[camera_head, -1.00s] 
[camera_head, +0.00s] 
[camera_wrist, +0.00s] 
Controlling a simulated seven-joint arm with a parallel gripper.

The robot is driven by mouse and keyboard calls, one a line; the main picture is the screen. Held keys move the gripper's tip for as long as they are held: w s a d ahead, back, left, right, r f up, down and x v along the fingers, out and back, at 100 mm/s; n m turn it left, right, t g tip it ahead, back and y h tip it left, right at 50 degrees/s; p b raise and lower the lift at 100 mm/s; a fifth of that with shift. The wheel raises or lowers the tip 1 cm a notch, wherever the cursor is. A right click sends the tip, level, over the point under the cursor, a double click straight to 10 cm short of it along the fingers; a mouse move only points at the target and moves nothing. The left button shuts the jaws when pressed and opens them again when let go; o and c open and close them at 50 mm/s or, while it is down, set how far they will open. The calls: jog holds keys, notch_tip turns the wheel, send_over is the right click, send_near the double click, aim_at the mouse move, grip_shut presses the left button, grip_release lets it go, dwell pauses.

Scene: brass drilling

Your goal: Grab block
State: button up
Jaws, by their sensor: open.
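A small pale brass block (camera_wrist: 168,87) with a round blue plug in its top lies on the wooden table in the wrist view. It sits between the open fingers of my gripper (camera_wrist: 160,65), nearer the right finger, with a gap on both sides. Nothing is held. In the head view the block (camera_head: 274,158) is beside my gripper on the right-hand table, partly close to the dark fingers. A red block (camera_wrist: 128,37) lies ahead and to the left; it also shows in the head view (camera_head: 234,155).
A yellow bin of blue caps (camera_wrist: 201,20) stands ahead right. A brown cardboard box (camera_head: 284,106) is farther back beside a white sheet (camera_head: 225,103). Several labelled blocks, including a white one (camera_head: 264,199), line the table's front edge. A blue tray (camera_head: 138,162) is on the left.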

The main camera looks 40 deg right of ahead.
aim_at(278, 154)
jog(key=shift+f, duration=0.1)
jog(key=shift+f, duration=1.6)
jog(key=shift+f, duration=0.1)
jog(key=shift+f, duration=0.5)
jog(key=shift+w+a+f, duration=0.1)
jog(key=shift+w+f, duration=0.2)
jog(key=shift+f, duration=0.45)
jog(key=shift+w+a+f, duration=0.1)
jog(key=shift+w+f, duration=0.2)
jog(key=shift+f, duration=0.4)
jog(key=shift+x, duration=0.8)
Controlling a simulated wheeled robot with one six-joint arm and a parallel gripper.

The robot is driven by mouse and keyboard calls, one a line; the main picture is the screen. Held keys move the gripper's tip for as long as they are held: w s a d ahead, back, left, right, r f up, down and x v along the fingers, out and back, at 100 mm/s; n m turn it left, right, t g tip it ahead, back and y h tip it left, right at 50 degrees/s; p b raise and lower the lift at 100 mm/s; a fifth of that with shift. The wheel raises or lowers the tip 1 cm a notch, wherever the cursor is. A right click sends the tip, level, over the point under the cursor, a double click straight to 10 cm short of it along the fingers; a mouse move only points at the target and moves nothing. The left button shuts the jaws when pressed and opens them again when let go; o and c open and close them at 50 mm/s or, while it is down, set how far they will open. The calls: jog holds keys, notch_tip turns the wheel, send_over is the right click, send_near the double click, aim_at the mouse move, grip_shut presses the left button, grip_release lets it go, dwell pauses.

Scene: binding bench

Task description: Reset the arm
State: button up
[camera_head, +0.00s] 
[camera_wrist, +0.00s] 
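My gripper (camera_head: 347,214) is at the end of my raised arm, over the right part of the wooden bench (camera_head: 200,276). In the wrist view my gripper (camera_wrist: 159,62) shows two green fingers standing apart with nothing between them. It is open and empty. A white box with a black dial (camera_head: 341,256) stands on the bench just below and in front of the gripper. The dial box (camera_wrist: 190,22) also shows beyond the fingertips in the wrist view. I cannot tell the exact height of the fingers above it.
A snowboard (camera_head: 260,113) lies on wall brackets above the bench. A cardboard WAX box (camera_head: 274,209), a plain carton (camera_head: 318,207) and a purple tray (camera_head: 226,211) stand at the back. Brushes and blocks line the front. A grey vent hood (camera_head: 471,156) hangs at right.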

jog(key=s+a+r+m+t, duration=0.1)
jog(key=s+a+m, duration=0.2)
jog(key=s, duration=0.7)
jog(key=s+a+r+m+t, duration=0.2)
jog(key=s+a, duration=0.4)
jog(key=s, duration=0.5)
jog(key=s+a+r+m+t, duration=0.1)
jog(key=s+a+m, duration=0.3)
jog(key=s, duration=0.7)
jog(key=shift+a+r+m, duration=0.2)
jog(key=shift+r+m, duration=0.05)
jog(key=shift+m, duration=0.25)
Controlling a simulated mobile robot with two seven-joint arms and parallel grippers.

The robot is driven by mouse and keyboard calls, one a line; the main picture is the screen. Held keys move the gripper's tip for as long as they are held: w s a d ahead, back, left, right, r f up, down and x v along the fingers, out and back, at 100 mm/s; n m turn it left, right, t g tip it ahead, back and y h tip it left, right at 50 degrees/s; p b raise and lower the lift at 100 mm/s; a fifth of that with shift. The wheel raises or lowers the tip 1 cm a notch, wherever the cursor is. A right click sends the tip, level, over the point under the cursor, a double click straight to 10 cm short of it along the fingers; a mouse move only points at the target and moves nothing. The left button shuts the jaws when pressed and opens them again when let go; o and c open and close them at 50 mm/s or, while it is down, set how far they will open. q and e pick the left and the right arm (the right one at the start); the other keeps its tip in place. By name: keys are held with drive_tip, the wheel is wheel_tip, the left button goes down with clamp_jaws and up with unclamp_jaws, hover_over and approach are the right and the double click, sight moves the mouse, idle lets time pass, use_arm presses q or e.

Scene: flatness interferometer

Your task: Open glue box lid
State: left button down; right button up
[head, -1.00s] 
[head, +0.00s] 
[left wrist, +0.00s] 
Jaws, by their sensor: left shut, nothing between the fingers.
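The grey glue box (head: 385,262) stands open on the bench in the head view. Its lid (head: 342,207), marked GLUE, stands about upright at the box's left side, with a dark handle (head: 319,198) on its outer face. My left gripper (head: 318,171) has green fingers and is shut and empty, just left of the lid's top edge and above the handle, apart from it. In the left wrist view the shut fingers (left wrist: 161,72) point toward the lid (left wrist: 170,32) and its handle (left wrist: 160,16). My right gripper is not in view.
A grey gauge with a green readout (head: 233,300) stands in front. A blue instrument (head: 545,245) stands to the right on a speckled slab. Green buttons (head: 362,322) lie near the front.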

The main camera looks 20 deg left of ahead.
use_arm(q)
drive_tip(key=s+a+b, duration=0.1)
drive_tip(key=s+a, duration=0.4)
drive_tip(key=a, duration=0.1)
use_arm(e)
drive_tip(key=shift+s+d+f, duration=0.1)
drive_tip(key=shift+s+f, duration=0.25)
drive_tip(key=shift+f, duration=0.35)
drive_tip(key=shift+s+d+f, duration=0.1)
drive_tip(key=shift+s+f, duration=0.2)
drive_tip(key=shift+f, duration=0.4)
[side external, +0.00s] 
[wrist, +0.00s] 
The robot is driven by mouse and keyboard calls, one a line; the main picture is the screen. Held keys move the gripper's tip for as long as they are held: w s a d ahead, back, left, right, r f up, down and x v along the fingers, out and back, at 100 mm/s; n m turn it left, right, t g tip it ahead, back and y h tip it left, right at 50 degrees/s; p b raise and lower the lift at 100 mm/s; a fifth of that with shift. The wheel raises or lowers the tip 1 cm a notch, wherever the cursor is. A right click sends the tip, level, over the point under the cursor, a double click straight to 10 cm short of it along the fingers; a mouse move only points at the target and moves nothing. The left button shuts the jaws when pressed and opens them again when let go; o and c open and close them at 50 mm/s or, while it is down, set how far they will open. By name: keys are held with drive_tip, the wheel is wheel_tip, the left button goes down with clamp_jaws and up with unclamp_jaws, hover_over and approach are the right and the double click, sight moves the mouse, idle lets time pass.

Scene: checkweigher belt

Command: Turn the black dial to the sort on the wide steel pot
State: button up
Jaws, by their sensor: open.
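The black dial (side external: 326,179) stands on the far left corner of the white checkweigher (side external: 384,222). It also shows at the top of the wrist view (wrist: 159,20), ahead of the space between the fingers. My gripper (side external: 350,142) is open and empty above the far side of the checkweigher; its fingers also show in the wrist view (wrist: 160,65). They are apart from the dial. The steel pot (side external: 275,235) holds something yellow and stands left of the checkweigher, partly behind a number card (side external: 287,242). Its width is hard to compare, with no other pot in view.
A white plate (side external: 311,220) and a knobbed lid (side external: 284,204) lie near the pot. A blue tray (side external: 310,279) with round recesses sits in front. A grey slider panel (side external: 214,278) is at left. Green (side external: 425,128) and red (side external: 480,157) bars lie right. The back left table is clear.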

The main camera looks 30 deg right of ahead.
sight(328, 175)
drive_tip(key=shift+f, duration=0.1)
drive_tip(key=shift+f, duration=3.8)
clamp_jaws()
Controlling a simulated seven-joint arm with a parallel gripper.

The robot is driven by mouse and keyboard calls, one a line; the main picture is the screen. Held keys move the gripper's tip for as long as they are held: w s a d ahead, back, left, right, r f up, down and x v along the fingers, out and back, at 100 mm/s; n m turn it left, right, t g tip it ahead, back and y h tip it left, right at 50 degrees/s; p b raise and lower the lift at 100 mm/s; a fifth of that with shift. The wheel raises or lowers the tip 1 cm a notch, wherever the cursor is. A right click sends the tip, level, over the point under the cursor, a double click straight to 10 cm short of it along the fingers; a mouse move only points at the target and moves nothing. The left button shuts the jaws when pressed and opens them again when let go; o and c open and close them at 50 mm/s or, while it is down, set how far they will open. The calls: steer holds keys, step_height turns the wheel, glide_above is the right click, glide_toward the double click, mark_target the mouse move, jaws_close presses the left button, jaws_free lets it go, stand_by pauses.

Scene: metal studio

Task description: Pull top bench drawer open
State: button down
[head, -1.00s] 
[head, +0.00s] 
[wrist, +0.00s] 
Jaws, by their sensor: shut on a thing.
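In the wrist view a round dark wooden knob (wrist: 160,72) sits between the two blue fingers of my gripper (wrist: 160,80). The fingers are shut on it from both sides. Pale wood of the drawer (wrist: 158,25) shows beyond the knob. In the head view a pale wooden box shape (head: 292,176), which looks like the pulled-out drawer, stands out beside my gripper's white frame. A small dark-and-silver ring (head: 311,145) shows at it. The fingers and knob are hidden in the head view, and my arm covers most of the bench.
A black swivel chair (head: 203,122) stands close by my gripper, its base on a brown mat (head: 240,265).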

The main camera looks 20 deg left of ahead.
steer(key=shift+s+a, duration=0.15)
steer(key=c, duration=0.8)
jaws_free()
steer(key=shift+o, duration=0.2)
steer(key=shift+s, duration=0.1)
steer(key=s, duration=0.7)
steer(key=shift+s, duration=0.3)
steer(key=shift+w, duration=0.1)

________________

What needs to be done ->
Find and count the lines of the data that include the string "Your", and report that figure by itself.

Exercise result ->
2